A note on the unending work of Political Philosophy: Republic, Statesman, Laws.......2007-03-31
A great source of perplexity to students beginning to study Plato's political philosophy is the question of how the three political dialogues -Republic, Statesman, Laws- hang together. In this brief note I would like to touch on how these three dialogues might be related. At first blush it might seem they have very little in common. Indeed, they do not even share a common primary speaker! The Republic has Socrates, the Statesman has the stranger from Elea, and the Laws has an Athenian Stranger as the primary speaker. We tend to think of the Republic as a revolutionary utopianism, the Statesman as a somewhat aloof, and occasionally absurd, philosophical description of politics, and the 'Laws' as a conservative paean to the traditional virtues. But is there a way of showing that these three dialogues (and the three speakers) do not merely contradict each other but rather correct each other thanks to Plato's allowing each dialogue to represent only a partial truth that we readers must put together with the others in order to see the whole Plato was aiming at? Let's start at the beginning:
Political philosophy truly begins with Plato. There is a crisis in Athens, various sophists and rhetoricians are spreading disrespect for the traditional gods and morality of Athens. In this manner, Athens reminds us of modernity and its fundamental disbelief in traditional values. In 'The Republic' Plato has Socrates (remember, Socrates is only another character in Plato's dialogues, and for all interpretive intents and purposes he is nothing more; the Platonic dialogues are not to be confused with biography) silence the rhetor Thrasymachus by demonstrating the chaos that ensues if everyone does as he pleases. That is, Thrasymachus learns from Clitophon and Polemarchus parroting his points (Book I) the consequences of his sophistry of power. The consequence being that rhetors and sophists will no longer be necessary (or employed) if everyone comes to think exactly as Thrasymachus does... Socrates then demonstrates to Thrasymachus that seductive rhetoric (and, of course, seductive rhetors) will have a role to play in the newly made Platonic Republic. Socrates, with his city built in speech, successfully seduces Glaucon, his brother, and the rest to accept a suitably modified 'city of pigs' - that is, a city in which all mind their own business. The 'city of pigs' (Book II, 372d), of course, is how Glaucon describes the moderate city that the philosopher Socrates is perfectly content to live in. The rest of the Republic, as I said, is little more than Socrates skillful seduction of Glaucon and the rest to accept a modified version of this moderate city. That is, they are to come to accept a city in which everyone minds his own business and has only one job, which is what Socrates' definition of justice demands. But is Socrates' moderate city, once modified, still moderate?

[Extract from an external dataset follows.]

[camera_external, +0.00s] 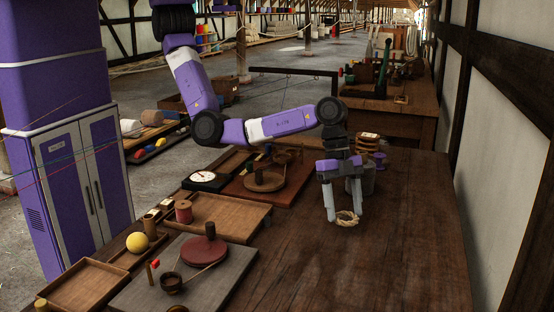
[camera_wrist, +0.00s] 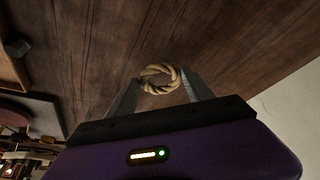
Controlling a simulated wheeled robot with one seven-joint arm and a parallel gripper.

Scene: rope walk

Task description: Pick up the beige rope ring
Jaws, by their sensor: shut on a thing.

Another question that each of us must decide as we read this text; does Plato's Socrates deceive? - Oh my! At 389b-d Socrates tells us that the ruler of the City, and only he, may lie. Now, are Philosophers rulers? But the whole point of the Republic is to show that there can be no peace or justice until philosophers do indeed rule! Thus we are led to suspect that it is only the Philosopher-King who may tell 'noble lies'. But before philosophy actually rules must it not also tell lies to non-philosophers in oder to achieve the crown? Now, note that near the beginning of Book I (331e) Socrates asks if it is just to lie to the insane. But certainly, I hear many of you objecting, Socrates cannot possibly mean this of the splendid exceptional young men presently (i.e., in this dialogue) gathered around him. Indeed, later at 459c-d, Socrates seems to argue that the lying ruler is only a type of physician. Perhaps philosophical ruling is necessary only because of the sickness in the souls of non-philosophers? What!?! ...It really is quite remarkable how often the insane do not even know they are insane! Now, is the 'treatment' that the philosopher-physician Socrates demonstrates in this dialogue always and everywhere effective? No, for instance, there is nothing that either converts or silences Callicles in the 'Gorgias'. Thus Socrates, and his utopian revolution, fails to bring peace to Athens. (True, at the end of Plato's Symposium 'peace' finally reigns, but everyone has been seduced by words and sedated by drink.) Indeed, the historical Socrates is in fact understood by Athens to be part of the problem, and not a solution. Thus the later Plato elects to modify (or correct) the famous, garrulous Socrates with the silent, unknown Eleatic Stranger.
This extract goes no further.